I try to fix things on my own. I want to control the narrative so that I can control the outcome. But the way I sometimes try to cure the restlessness only leads to more feelings of frustration, and brings about an ending that still doesn’t cure it. I sometimes imagine myself having a restless fit. What’s a restless fit? Well, it’s akin to a hissy fit. I imagine waving my arms in the air, stomping my feet, and yelling at the top of my lungs. Maybe, just maybe, that would fix it.
The reason that none of that works is simple. The Bible tells us to be still. Be still because the battle isn’t ours to fix. It is ours to learn from. It is ours to garner strength from. It is ours to go through, not around. A nail doesn’t go around the board, it goes through it. Instead of a hissy fit, a restless fit, or any kind of fit, I need to be still. I need to close my eyes and release the burdens. I need to place them in the hands of the great physician. And let them go. Then and only then can I lose the restlessness. I am powerless to change peoples minds and hearts. But God isn’t. I am powerless to control the future. But God holds it in His hands. I am powerless to make the impossible possible but God can.
I think about a lesson I learned in yoga. We don’t realize sometimes how much tension we are carrying around until we make a conscious effort to relax our muscles. The teacher told us to close our eyes and start looking for any muscle that we were holding tense and just release it. It’s a lot easier said than done because sometimes I would let the muscles relax only to realize that, almost unconsciously, I had tensed the muscles up all over again. That’s sort of like what it’s like trying to cure the restlessness. I let it go but really only so far. Because it’s mine. It’s mine to deal with, mine to fix. It may feel good to release a little bit of that feeling and put it in Gods hands. But Lord help me sometimes I foolishly think that I might can just work it out on my own.

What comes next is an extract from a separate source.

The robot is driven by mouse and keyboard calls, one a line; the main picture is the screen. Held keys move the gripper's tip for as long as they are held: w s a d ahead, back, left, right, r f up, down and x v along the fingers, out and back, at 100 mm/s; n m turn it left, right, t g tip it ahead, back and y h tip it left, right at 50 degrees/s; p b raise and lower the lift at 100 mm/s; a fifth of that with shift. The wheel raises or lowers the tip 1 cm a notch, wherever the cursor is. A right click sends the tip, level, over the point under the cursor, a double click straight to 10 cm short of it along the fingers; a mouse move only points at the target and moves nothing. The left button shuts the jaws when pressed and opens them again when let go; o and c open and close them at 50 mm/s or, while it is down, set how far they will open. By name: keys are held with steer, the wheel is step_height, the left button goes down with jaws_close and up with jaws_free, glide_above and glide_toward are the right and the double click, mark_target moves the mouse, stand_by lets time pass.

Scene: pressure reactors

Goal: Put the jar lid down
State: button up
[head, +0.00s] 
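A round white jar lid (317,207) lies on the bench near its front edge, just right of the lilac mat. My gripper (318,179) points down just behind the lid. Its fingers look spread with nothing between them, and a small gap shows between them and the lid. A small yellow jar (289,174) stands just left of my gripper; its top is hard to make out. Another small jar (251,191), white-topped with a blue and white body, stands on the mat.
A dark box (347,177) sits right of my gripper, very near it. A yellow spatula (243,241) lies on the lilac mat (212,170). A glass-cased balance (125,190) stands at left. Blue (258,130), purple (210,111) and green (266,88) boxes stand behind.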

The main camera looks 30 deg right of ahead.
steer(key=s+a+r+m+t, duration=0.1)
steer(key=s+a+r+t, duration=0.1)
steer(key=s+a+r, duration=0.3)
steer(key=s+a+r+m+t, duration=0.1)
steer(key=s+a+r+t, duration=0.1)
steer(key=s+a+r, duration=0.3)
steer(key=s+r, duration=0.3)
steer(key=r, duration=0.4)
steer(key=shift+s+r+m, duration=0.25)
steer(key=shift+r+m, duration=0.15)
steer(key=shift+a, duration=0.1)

It takes a concerted effort to let go and let God. The bumper sticker makes it sound so easy. There’s nothing easy about letting go of the things that cause the restlessness. But you can’t just let go of some of it and give God some of it. You have to hand it over and move out of the way. You have to step out of the boat and put your feet on the water. And that’s hard because human logic says it can’t be done. Human logic says it is impossible and it won’t ever work out. But God. But God says He works everything together for our good if we only believe. Sometimes we do that and things still seem to be falling apart. It’s not instant gratification so surely God must have failed. But the night gets darkest before the dawn. We’ve got to take our hands and our will out of it.
It’s hard to let God be God. It’s hard to trust the unknown and just have faith that it will work out. But faith without actions is dead. Sometimes the only action we need is the simple action of handing it all over. Hand over the restlessness, the hurt, the pain, the joy, the fear, the happiness. All of it. Like my great aunts, Dana and Gladys, would do with scraps of fabric. In a pile on the table, it didn’t look like much. I couldn’t imagine what they could do with stuff that seemingly didn’t go together. Give them a while of sewing those pieces of mismatched fabric together and you could see the fruits of their labor. They’d work on it diligently and when they were done, they’d spread it out where you could see the finished product. You couldn’t help but stand in awe of turning junk into a treasure. That, my friends, is what God wants to do to us. The fabric didn’t jump up and run away, resisting to be sewn. The fabric was still. And the results were beautiful.